### Problem description:
Reproduce nothing but the lines from the one with "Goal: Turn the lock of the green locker" through the one with "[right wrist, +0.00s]", exactly and with both ends. Omit pictures.

### Records for the exercise:
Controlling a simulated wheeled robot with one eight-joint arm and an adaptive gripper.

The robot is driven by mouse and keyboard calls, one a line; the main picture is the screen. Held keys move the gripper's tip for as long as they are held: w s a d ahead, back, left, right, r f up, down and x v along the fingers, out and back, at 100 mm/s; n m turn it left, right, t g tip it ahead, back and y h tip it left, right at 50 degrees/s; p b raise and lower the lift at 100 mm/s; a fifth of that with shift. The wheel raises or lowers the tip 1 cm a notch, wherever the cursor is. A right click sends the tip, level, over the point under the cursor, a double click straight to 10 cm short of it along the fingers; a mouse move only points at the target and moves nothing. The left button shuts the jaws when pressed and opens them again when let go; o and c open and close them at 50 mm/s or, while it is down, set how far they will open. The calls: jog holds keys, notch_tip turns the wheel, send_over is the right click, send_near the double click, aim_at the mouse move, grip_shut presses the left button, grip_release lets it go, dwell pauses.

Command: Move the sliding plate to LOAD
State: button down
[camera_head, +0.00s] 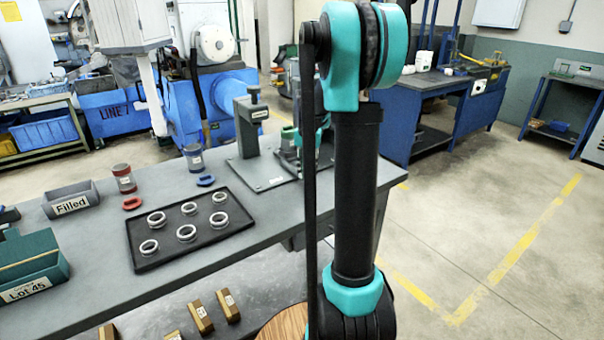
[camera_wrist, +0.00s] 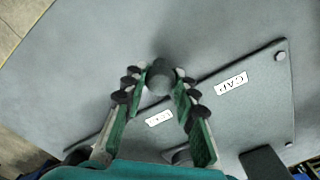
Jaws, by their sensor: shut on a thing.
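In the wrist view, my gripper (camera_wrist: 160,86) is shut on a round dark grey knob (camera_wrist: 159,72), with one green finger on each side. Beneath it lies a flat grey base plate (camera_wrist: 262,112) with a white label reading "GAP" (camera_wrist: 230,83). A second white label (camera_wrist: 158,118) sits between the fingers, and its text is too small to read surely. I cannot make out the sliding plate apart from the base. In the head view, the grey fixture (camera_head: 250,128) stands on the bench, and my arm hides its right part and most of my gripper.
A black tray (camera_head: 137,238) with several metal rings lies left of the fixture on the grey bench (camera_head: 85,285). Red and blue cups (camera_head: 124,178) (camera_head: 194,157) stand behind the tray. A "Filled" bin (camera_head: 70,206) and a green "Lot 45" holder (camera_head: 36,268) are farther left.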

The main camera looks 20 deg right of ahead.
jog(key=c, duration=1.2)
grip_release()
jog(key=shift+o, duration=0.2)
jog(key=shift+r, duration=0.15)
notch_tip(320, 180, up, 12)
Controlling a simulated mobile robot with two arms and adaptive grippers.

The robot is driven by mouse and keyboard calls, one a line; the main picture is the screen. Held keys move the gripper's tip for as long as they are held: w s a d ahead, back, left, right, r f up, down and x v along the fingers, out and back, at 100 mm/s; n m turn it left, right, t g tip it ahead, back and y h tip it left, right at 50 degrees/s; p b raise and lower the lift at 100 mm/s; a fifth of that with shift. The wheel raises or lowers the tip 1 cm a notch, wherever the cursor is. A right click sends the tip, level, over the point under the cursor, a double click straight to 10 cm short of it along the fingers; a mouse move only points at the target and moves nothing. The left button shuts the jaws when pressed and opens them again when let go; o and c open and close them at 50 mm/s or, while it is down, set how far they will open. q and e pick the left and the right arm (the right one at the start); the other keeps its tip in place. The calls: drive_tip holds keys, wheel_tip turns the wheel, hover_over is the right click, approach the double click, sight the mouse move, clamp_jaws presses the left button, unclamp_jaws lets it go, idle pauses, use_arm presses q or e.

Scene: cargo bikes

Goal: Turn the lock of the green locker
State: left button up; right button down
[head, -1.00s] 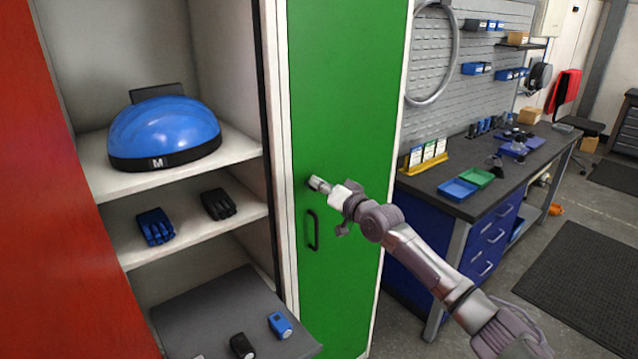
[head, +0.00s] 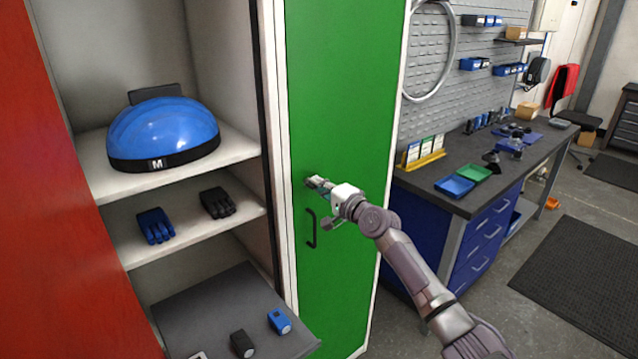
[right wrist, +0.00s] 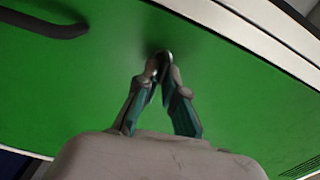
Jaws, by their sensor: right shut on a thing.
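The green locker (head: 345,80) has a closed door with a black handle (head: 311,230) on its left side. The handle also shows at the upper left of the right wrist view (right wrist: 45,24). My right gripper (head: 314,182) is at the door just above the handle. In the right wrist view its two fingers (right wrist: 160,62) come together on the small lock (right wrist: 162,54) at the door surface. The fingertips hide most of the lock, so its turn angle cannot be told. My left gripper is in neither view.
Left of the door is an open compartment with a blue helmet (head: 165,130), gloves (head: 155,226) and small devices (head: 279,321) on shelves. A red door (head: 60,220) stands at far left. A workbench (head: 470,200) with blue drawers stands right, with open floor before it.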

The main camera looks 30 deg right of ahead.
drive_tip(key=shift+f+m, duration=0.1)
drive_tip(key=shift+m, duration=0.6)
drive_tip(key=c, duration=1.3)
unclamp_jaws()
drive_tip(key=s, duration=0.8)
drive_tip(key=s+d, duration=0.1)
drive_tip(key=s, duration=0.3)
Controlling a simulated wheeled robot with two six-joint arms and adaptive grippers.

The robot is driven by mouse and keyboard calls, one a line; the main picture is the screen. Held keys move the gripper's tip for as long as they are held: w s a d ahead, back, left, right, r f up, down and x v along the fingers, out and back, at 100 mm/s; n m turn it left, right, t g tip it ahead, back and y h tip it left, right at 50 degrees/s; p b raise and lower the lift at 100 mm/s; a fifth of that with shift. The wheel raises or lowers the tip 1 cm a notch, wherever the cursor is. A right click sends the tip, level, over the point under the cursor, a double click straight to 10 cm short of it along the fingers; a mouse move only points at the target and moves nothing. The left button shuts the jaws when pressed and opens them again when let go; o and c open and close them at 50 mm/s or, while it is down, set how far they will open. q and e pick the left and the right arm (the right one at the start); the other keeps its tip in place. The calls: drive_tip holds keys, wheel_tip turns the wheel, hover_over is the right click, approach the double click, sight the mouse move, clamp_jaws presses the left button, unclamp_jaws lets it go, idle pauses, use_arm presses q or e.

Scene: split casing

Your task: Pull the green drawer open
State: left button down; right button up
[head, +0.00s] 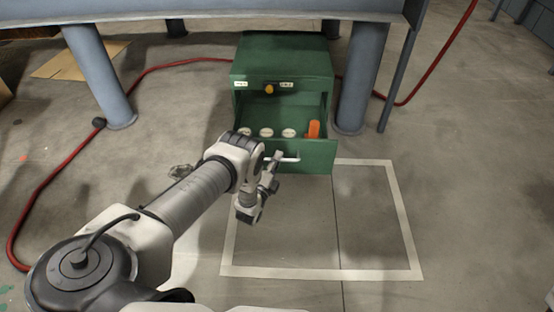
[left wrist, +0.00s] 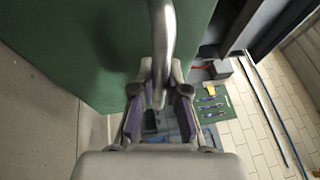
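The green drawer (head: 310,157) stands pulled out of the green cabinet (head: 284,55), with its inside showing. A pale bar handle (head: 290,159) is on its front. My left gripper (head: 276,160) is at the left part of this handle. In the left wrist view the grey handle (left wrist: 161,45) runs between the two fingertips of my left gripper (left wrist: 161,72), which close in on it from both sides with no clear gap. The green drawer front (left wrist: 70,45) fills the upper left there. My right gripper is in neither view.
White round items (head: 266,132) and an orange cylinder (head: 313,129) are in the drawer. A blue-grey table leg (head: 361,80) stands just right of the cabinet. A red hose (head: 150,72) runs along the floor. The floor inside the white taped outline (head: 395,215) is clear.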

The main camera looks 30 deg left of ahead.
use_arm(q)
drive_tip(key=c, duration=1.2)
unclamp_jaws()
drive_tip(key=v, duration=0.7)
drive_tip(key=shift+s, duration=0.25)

### Output of the exercise:
Goal: Turn the lock of the green locker
State: left button up; right button down
[head, -1.00s] 
[head, +0.00s] 
[right wrist, +0.00s] 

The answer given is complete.